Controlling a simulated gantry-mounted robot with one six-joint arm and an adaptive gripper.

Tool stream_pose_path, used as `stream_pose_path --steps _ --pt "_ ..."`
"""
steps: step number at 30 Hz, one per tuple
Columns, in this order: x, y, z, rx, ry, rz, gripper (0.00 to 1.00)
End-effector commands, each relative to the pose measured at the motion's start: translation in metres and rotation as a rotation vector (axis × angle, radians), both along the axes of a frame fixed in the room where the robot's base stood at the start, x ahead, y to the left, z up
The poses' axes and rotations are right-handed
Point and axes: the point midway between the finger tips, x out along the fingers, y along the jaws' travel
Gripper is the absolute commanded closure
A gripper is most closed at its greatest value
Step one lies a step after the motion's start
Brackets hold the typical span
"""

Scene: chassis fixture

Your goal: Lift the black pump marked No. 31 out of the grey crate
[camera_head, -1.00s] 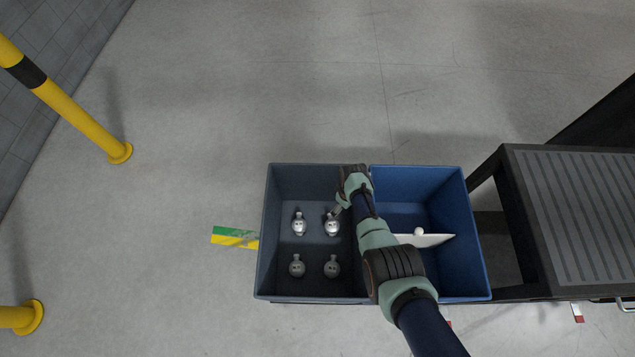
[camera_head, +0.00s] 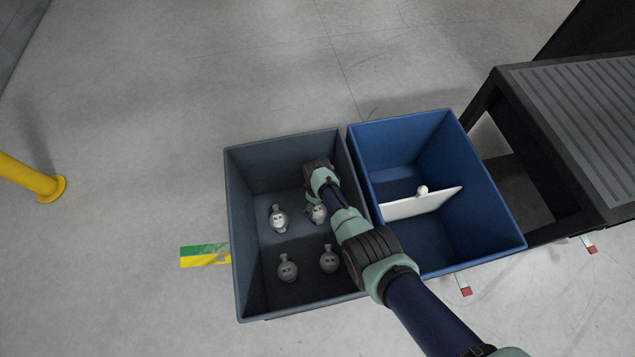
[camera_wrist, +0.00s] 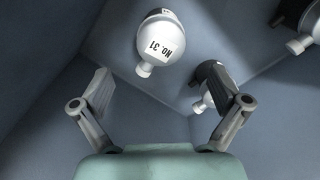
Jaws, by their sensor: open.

- [EXERCISE DIRECTIONS]: Repeat the data exactly, dropping every picture it holds.

- [FULL SOLUTION]:
Controlling a simulated gantry-mounted robot with one six-joint arm and an adaptive gripper.

Tool stream_pose_path, used as `stream_pose_path --steps _ --pt "_ ..."`
"""
steps: step number at 30 Hz, one per tuple
Columns, in this order: x, y, z, rx, ry, rz, gripper (0.00 to 1.00)
End-effector commands, each relative to the pose measured at the motion's start: translation in metres and rotation as a rotation vector (axis × angle, radians), both along the axes of a frame fixed in the room where the robot's base stood at the start, x ahead, y to the left, z up
The poses' axes and rotations are right-handed
Point and axes: the point midway between the finger tips, x out along the fingers, y along the jaws' travel
Gripper is the absolute commanded closure
A gripper is most closed at its greatest value
Step one lies a step after the motion's start
Brackets hold the typical span
"""

Scene: chassis fixture

Your goal: Lift the black pump marked No. 31 out of the grey crate
[camera_head, -1.00s] 
[camera_head, +0.00s] 
[camera_wrist, +0.00s] 
Jaws, by their sensor: open.

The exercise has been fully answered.